Suresh also embraces his Indian roots through the Mana Telugu Association, a student organization he established with some friends last year. The club aims to introduce Telugu culture, which dates back to the 6thcentury, to anyone in the Iowa State University community who is interested. Suresh, who currently serves as the club’s president, said that organizing the Sankranti event has been one of his fondest memories from his time at Iowa State.

“It was a lot of work but when we saw the final event actually happening with more than 80 people there it was really a great feeling,” he said, adding that publishing his first paper and winning his first award are also among his fondest memories from his time in Ames.

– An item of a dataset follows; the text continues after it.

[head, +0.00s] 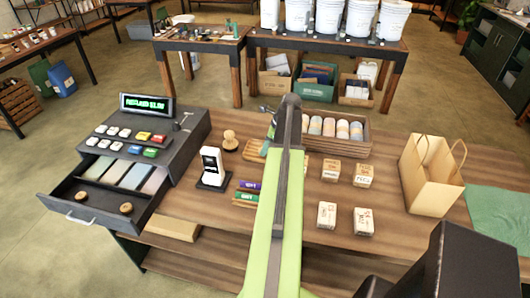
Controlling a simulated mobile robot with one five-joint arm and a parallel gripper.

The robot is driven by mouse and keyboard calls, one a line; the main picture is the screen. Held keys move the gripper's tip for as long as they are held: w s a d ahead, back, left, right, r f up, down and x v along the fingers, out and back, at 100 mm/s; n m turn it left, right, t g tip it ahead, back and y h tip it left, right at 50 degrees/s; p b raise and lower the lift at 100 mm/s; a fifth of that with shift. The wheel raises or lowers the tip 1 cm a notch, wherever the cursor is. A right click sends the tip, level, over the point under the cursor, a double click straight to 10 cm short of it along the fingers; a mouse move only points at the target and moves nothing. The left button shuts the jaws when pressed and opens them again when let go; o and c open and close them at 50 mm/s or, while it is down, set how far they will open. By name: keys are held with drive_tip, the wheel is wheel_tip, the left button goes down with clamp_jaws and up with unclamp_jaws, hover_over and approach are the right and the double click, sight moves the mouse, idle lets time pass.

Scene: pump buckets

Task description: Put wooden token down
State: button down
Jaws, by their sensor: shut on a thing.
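My arm reaches forward over the wooden counter (310,222), and its upper link hides most of my gripper (269,128). The gripper shows only as a small dark and green part left of the arm's tip, above the far part of the counter. It is shut on something, but the wooden token in its jaws is hidden from this view. Two round brown wooden tokens, one at the left (82,197) and another at the right (126,208), lie in the front tray of the open cash drawer (68,213), well left of my gripper.
The cash register (180,150) stands at the left, with a card reader (212,167) and a wooden stamp (229,140) beside it. A crate of jars (325,147), several small boxes (362,175) and a paper bag (425,178) are right of the arm. Bare counter lies between them.

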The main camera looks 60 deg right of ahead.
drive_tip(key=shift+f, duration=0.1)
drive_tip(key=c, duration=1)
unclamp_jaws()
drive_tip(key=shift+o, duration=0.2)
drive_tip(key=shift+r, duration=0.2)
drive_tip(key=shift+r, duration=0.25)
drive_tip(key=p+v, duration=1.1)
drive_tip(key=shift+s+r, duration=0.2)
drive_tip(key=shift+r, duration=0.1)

After graduation, Suresh would like to work in industry where he can continue conducting research and publishing papers. Specifically, he’s interested in doing research in the field of computer vision. While he has enjoyed his time in the Midwest, he admits the winters have been harsh, particularly for someone acclimated to the climate of South India, so he’s hoping he might end up on the American west coast for the next chapter of his life. However, he said he will never forget about that first home cooked meal he had in Ames, or any of the other memories he’s developed during his time here.

“People might think it’s a myth, but I’ve seen the whole ‘Iowa nice’ thing firsthand and I can say the people of this state are great,” he said.